**Written task**
Each line of the material below should be reproduced exactly.

**Source material**
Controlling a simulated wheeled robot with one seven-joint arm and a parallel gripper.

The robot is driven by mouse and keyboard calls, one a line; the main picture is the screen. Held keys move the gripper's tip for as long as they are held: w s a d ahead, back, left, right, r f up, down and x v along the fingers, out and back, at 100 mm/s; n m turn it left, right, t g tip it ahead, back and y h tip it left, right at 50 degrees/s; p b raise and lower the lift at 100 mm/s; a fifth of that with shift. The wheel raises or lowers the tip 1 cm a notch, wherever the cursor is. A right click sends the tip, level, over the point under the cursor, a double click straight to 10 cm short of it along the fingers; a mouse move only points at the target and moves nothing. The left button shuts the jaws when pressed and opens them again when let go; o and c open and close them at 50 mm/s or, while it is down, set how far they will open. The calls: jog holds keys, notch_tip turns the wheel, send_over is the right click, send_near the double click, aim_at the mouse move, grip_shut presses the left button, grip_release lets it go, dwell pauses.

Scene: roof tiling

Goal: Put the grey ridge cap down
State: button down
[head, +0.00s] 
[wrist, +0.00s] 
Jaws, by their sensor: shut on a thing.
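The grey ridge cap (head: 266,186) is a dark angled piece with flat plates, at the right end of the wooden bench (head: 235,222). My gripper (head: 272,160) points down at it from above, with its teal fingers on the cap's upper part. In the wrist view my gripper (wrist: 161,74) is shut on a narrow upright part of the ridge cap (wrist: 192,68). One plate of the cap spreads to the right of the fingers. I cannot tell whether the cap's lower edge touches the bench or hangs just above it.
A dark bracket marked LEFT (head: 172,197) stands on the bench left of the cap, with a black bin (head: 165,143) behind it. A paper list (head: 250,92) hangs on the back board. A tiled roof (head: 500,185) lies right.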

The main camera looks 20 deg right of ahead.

**Solution**
Controlling a simulated wheeled robot with one seven-joint arm and a parallel gripper.

The robot is driven by mouse and keyboard calls, one a line; the main picture is the screen. Held keys move the gripper's tip for as long as they are held: w s a d ahead, back, left, right, r f up, down and x v along the fingers, out and back, at 100 mm/s; n m turn it left, right, t g tip it ahead, back and y h tip it left, right at 50 degrees/s; p b raise and lower the lift at 100 mm/s; a fifth of that with shift. The wheel raises or lowers the tip 1 cm a notch, wherever the cursor is. A right click sends the tip, level, over the point under the cursor, a double click straight to 10 cm short of it along the fingers; a mouse move only points at the target and moves nothing. The left button shuts the jaws when pressed and opens them again when let go; o and c open and close them at 50 mm/s or, while it is down, set how far they will open. The calls: jog holds keys, notch_tip turns the wheel, send_over is the right click, send_near the double click, aim_at the mouse move, grip_shut presses the left button, grip_release lets it go, dwell pauses.

Scene: roof tiling

Goal: Put the grey ridge cap down
State: button down
[head, +0.00s] 
[wrist, +0.00s] 
Jaws, by their sensor: shut on a thing.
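The grey ridge cap (head: 266,186) is a dark angled piece with flat plates, at the right end of the wooden bench (head: 235,222). My gripper (head: 272,160) points down at it from above, with its teal fingers on the cap's upper part. In the wrist view my gripper (wrist: 161,74) is shut on a narrow upright part of the ridge cap (wrist: 192,68). One plate of the cap spreads to the right of the fingers. I cannot tell whether the cap's lower edge touches the bench or hangs just above it.
A dark bracket marked LEFT (head: 172,197) stands on the bench left of the cap, with a black bin (head: 165,143) behind it. A paper list (head: 250,92) hangs on the back board. A tiled roof (head: 500,185) lies right.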

The main camera looks 20 deg right of ahead.

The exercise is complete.